Please write out the complete listing that follows, exactly as it reads.

-- START OF RECORDED DATA --

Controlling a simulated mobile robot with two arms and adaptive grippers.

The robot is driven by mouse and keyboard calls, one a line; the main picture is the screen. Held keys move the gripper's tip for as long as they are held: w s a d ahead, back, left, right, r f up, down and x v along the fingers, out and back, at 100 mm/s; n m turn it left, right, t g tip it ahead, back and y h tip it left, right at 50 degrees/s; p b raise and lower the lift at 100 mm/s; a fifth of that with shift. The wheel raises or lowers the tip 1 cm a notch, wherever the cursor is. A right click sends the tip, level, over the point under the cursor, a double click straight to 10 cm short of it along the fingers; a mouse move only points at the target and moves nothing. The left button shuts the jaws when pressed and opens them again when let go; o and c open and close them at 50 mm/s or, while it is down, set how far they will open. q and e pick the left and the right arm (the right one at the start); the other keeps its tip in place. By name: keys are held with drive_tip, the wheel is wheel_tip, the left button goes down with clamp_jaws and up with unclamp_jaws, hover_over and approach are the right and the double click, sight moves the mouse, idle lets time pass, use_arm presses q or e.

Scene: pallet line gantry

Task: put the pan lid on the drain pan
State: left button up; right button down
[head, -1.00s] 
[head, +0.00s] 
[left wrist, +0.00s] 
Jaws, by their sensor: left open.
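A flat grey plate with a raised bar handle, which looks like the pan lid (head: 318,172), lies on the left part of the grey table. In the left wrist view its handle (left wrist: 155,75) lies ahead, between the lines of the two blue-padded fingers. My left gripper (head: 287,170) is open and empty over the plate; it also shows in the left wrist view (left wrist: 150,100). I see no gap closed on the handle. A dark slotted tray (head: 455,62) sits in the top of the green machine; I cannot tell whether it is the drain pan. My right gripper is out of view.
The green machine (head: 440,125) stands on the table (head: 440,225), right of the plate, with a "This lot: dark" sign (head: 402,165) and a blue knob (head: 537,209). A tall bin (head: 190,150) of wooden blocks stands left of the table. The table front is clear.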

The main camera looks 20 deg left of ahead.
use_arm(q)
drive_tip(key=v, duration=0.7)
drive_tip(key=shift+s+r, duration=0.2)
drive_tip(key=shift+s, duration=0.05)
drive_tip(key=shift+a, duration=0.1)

-- END OF RECORDED DATA --

THE COMPLETED TASK
Controlling a simulated mobile robot with two arms and adaptive grippers.

The robot is driven by mouse and keyboard calls, one a line; the main picture is the screen. Held keys move the gripper's tip for as long as they are held: w s a d ahead, back, left, right, r f up, down and x v along the fingers, out and back, at 100 mm/s; n m turn it left, right, t g tip it ahead, back and y h tip it left, right at 50 degrees/s; p b raise and lower the lift at 100 mm/s; a fifth of that with shift. The wheel raises or lowers the tip 1 cm a notch, wherever the cursor is. A right click sends the tip, level, over the point under the cursor, a double click straight to 10 cm short of it along the fingers; a mouse move only points at the target and moves nothing. The left button shuts the jaws when pressed and opens them again when let go; o and c open and close them at 50 mm/s or, while it is down, set how far they will open. q and e pick the left and the right arm (the right one at the start); the other keeps its tip in place. By name: keys are held with drive_tip, the wheel is wheel_tip, the left button goes down with clamp_jaws and up with unclamp_jaws, hover_over and approach are the right and the double click, sight moves the mouse, idle lets time pass, use_arm presses q or e.

Scene: pallet line gantry

Task: put the pan lid on the drain pan
State: left button up; right button down
[head, -1.00s] 
[head, +0.00s] 
[left wrist, +0.00s] 
Jaws, by their sensor: left open.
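A flat grey plate with a raised bar handle, which looks like the pan lid (head: 318,172), lies on the left part of the grey table. In the left wrist view its handle (left wrist: 155,75) lies ahead, between the lines of the two blue-padded fingers. My left gripper (head: 287,170) is open and empty over the plate; it also shows in the left wrist view (left wrist: 150,100). I see no gap closed on the handle. A dark slotted tray (head: 455,62) sits in the top of the green machine; I cannot tell whether it is the drain pan. My right gripper is out of view.
The green machine (head: 440,125) stands on the table (head: 440,225), right of the plate, with a "This lot: dark" sign (head: 402,165) and a blue knob (head: 537,209). A tall bin (head: 190,150) of wooden blocks stands left of the table. The table front is clear.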

The main camera looks 20 deg left of ahead.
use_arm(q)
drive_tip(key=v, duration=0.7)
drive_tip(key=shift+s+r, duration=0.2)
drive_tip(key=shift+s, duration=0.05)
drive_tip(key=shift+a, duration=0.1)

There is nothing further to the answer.